▸ **Source data**:

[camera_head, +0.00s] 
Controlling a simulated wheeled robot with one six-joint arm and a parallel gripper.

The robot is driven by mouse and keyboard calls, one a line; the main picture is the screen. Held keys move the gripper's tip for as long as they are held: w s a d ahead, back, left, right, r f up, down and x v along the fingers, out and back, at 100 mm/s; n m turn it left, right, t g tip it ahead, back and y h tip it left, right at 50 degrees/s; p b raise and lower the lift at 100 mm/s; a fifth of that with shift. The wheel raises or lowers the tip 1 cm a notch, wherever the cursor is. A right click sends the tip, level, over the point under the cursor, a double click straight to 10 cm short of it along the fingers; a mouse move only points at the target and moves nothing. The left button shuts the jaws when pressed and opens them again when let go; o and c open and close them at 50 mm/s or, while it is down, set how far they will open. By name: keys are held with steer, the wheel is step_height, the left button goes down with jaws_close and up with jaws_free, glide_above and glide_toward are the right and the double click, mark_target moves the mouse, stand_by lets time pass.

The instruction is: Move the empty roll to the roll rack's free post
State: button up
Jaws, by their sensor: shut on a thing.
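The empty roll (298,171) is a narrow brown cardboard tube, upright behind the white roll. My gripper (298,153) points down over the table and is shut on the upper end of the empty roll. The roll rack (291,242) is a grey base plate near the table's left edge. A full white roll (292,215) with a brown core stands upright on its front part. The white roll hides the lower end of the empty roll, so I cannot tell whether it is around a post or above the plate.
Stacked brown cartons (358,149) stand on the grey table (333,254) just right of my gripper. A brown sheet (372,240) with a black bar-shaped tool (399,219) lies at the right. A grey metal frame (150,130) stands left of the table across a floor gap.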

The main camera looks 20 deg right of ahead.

▸ **What this task involves**:
Each line from the start of the listing above through the line containing "Controlling a simulated" should be copied exactly, please, with no other lines added.

▸ **Written solution**:
[camera_head, +0.00s] 
Controlling a simulated wheeled robot with one six-joint arm and a parallel gripper.

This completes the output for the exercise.